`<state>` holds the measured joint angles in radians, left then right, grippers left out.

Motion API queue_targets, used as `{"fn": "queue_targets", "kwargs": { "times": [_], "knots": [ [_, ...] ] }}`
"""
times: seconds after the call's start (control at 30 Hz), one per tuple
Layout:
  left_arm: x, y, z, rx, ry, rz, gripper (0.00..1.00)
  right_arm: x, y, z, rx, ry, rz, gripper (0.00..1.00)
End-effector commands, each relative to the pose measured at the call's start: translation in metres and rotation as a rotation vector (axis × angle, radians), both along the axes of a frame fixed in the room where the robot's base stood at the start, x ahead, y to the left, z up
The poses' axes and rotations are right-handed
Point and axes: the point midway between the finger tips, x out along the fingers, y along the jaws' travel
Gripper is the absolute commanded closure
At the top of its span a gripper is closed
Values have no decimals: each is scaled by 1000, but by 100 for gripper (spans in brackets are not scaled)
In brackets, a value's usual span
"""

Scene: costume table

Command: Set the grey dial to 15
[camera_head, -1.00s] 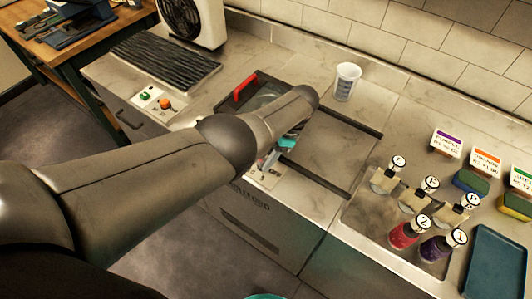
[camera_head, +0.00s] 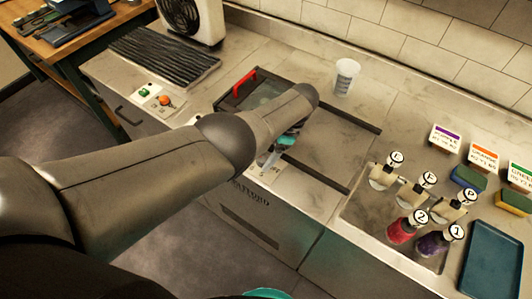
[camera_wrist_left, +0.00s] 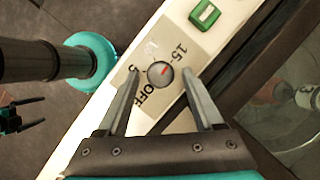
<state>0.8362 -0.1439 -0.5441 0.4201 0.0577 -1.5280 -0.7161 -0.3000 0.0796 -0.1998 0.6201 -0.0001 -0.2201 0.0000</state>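The grey dial (camera_wrist_left: 160,73) is a small round knob with a red mark on a grey plate. Its red mark points to the right and slightly up in the left wrist view, on the side of the label 15. Labels 5 and OFF lie left of and below it. My left gripper (camera_wrist_left: 162,76) is open, with one finger on each side of the dial and gaps visible. In the head view my left gripper (camera_head: 278,150) is over the counter's front edge; my forearm partly hides it, and the dial cannot be made out. My right gripper (camera_wrist_left: 42,111) appears open, away over the floor.
A green switch (camera_wrist_left: 205,14) sits near the dial on the same panel. A dark-framed unit with a red handle (camera_head: 235,84) lies behind my left gripper. A white cup (camera_head: 347,76), several labelled bottles (camera_head: 401,229) and a blue tray (camera_head: 495,262) stand farther right.

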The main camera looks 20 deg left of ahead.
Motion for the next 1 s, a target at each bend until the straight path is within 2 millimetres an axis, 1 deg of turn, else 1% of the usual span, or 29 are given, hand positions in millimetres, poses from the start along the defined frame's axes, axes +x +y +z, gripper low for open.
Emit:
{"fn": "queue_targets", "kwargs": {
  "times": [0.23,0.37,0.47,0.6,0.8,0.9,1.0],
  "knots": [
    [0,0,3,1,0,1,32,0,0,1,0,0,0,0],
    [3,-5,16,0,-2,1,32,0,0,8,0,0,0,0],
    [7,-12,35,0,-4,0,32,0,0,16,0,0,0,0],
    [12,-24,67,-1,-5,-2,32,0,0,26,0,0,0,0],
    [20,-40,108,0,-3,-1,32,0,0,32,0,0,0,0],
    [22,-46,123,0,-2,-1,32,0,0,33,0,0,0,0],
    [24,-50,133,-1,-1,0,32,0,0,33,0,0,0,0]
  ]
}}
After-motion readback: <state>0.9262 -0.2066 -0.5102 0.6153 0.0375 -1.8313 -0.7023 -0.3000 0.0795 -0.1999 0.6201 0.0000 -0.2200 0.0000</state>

## [TASK OBJECTIVE]
Retype the listing exactly. Pictures do not belong in the copy.

## [EXPECTED ANSWER]
`<state>` holds the measured joint angles in radians, left then right, grippers left out.

Motion API queue_targets, used as `{"fn": "queue_targets", "kwargs": { "times": [_], "knots": [ [_, ...] ] }}`
"""
times: seconds after the call's start (control at 30 Hz), one per tuple
Layout:
  left_arm: x, y, z, rx, ry, rz, gripper (0.00..1.00)
  right_arm: x, y, z, rx, ry, rz, gripper (0.00..1.00)
End-effector commands, each relative to the pose measured at the call's start: translation in metres and rotation as a rotation vector (axis × angle, radians), both along the axes of a frame fixed in the room where the robot's base stood at the start, x ahead, y to the left, z up
The poses' axes and rotations are right-handed
Point and axes: the point midway between the finger tips, x out along the fingers, y along the jaws' travel
Gripper is the absolute commanded closure
At the top of its span a gripper is closed
Values have no decimals: each is scaled by 1000, but by 100 for gripper (spans in brackets are not scaled)
In brackets, a value's usual span
"""

Scene: costume table

Command: Set the grey dial to 15
[camera_head, -1.00s] 
[camera_head, +0.00s] 
[camera_wrist_left, +0.00s] 
<state>0.8362 -0.1439 -0.5441 0.4201 0.0577 -1.5280 -0.7161 -0.3000 0.0796 -0.1998 0.6201 -0.0001 -0.2201 0.0000</state>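The grey dial (camera_wrist_left: 160,73) is a small round knob with a red mark on a grey plate. Its red mark points to the right and slightly up in the left wrist view, on the side of the label 15. Labels 5 and OFF lie left of and below it. My left gripper (camera_wrist_left: 162,76) is open, with one finger on each side of the dial and gaps visible. In the head view my left gripper (camera_head: 278,150) is over the counter's front edge; my forearm partly hides it, and the dial cannot be made out. My right gripper (camera_wrist_left: 42,111) appears open, away over the floor.
A green switch (camera_wrist_left: 205,14) sits near the dial on the same panel. A dark-framed unit with a red handle (camera_head: 235,84) lies behind my left gripper. A white cup (camera_head: 347,76), several labelled bottles (camera_head: 401,229) and a blue tray (camera_head: 495,262) stand farther right.

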The main camera looks 20 deg left of ahead.
Motion for the next 1 s, a target at each bend until the straight path is within 2 millimetres an axis, 1 deg of turn, else 1% of the usual span, or 29 are given, hand positions in millimetres, poses from the start along the defined frame's axes, axes +x +y +z, gripper low for open.
Emit:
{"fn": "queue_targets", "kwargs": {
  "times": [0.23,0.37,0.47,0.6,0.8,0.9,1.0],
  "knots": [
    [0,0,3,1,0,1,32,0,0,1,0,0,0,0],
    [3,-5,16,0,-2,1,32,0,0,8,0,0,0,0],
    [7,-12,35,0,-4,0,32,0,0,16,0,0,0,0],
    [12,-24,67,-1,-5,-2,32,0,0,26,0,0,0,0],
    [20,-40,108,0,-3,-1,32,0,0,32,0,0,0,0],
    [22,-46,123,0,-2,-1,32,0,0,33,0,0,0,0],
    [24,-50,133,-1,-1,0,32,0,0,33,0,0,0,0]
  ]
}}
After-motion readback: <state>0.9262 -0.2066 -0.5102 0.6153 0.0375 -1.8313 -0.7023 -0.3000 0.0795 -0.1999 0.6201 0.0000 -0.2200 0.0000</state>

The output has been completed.